There are a few issues with the software, the biggest being the lack of preinstalled Google Apps and the use of the Chinese language everywhere. Even though you can install the Google Play Store through the Mi App Store, you’ll have to go through a Chinese app to get it, which won’t make much sense unless you can read Chinese.
Once complete, you’ll have the Play Store and Google’s Framework services ready to go and from here you can install your standard Android apps. Beware, though: there’s also a lot of bloatware preinstalled. At least all of it can be uninstalled.
Xiaomi Mi Mix 2 review: Performance
The Mi Mix 2 is as fast as any Android phone currently on the market. It has an octa-core 2.45GHz Snapdragon 835 processor and 6GB of RAM inside, the same as the regular OnePlus 5 and the US Samsung Galaxy S8.
After the Apple A11 Bionic chip, the Snapdragon 835 is the second fastest chip you can get in a mobile device right now, which means you’re not going to be waiting around for things to happen, even if you’re running loads of stuff at once.
The phone is a capable gamer and you’ll be able to play all the latest and greatest games without having to worry about stuttering or lag.
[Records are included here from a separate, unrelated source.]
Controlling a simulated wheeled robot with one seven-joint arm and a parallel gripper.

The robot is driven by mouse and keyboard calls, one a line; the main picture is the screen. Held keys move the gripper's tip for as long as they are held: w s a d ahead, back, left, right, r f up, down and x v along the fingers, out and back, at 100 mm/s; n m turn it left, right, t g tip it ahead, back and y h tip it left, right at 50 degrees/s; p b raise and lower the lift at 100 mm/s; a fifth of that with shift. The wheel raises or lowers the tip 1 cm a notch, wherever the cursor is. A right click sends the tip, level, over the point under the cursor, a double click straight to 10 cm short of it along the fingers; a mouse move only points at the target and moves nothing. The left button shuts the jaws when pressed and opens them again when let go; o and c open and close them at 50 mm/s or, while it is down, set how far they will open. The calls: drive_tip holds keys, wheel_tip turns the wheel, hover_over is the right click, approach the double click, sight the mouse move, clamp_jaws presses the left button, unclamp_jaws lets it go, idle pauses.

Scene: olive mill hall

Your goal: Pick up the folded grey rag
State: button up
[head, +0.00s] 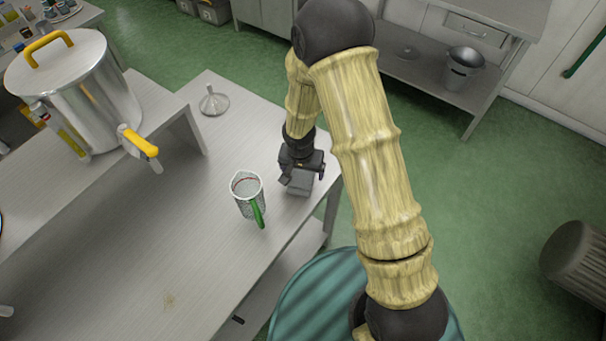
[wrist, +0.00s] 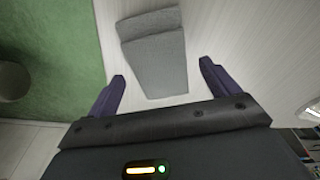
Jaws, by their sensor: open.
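The folded grey rag (wrist: 157,62) lies flat on the pale metal table near its edge in the wrist view. In the head view the rag (head: 299,186) shows just below my gripper (head: 301,171), near the table's right corner. In the wrist view my gripper (wrist: 163,87) is open, with its two dark fingers apart. The near end of the rag reaches between the fingertips, and a strip of bare table shows on each side. I cannot tell the exact height of the fingers above the rag.
A funnel (head: 214,102) sits farther back. A large steel pot (head: 88,98) with yellow handles stands on a raised shelf (head: 186,118) at left. The table's front area (head: 130,250) is mostly clear.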

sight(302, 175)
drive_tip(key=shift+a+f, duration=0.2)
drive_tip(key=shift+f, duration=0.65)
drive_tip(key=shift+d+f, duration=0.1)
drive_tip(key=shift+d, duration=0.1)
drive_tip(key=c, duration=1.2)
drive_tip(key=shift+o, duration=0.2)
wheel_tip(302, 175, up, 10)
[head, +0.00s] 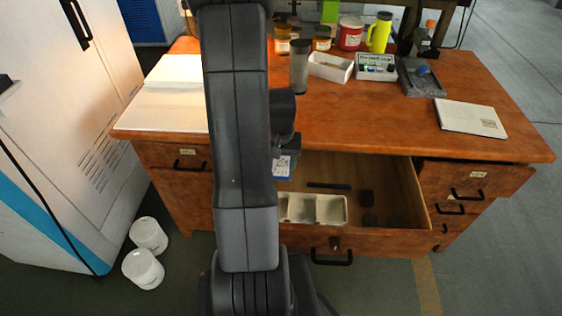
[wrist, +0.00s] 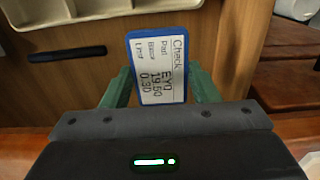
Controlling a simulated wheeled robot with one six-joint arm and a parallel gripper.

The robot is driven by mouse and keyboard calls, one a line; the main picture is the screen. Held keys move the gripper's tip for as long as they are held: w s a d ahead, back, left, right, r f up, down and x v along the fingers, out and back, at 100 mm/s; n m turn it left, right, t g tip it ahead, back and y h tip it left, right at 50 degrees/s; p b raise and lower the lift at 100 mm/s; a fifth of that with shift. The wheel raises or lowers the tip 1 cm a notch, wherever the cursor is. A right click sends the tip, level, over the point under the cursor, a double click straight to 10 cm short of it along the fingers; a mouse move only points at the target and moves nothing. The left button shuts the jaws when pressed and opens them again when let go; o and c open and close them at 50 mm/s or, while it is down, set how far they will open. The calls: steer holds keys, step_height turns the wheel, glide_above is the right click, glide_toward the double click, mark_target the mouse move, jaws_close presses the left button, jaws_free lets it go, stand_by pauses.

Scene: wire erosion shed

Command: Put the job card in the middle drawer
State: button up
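The job card (wrist: 158,66), a small white card with a blue border and printed text, is upright between the green fingers of my gripper (wrist: 160,90). The fingers meet its two side edges. In the head view the card (head: 282,166) shows just right of my arm, which hides most of my gripper (head: 286,150). The middle drawer (head: 390,190) is pulled open below the desk top, and the card is over its left rear part. In the drawer are a white divided tray (head: 313,209), a dark bar (head: 329,186) and several small dark blocks (head: 366,197).
The wooden desk top (head: 350,130) overhangs the drawer's rear. On it are an open book (head: 170,95), a grey cylinder (head: 299,72), a white box (head: 331,67), jars, a yellow bottle (head: 379,33) and a notebook (head: 470,118). The drawer's middle floor has free room.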

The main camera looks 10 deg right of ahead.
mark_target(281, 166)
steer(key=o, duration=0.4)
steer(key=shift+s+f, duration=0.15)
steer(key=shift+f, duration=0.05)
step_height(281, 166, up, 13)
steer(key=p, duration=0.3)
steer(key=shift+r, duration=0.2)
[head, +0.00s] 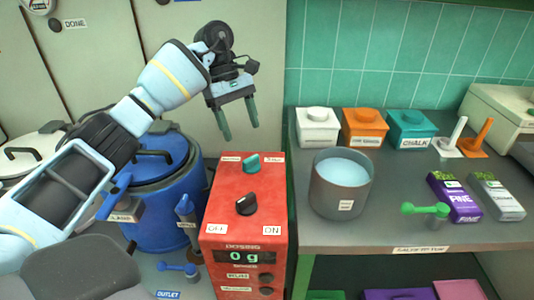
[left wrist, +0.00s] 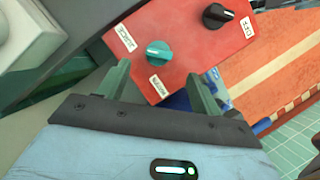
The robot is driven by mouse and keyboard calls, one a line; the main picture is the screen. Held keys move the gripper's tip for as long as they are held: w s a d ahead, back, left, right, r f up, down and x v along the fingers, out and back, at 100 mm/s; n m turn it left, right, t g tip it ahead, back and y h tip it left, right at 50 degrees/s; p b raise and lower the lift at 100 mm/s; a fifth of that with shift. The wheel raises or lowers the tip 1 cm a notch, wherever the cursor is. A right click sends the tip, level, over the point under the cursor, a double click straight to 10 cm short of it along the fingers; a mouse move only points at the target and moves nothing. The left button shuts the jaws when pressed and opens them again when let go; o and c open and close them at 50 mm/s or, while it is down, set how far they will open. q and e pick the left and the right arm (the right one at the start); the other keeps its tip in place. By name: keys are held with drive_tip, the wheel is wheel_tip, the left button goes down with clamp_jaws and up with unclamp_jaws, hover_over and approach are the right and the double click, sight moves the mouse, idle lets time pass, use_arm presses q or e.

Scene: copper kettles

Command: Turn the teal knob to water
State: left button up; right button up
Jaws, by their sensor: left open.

The Snapdragon 835 has also proven it’s a very efficient chip this year and Xiaomi Mix 2’s battery life test results show it’s worth yet again. In conjunction with the phone’s sizeable 3,400mAh battery, it lasted 13hrs 35mins, which is about average: not great, but not terrible, either. It’s close in performance to its sibling, the Xiaomi Mi6, in fact, and its rival the HTC U11. By comparison, the OnePlus 5 and Samsung Galaxy S8 last longer.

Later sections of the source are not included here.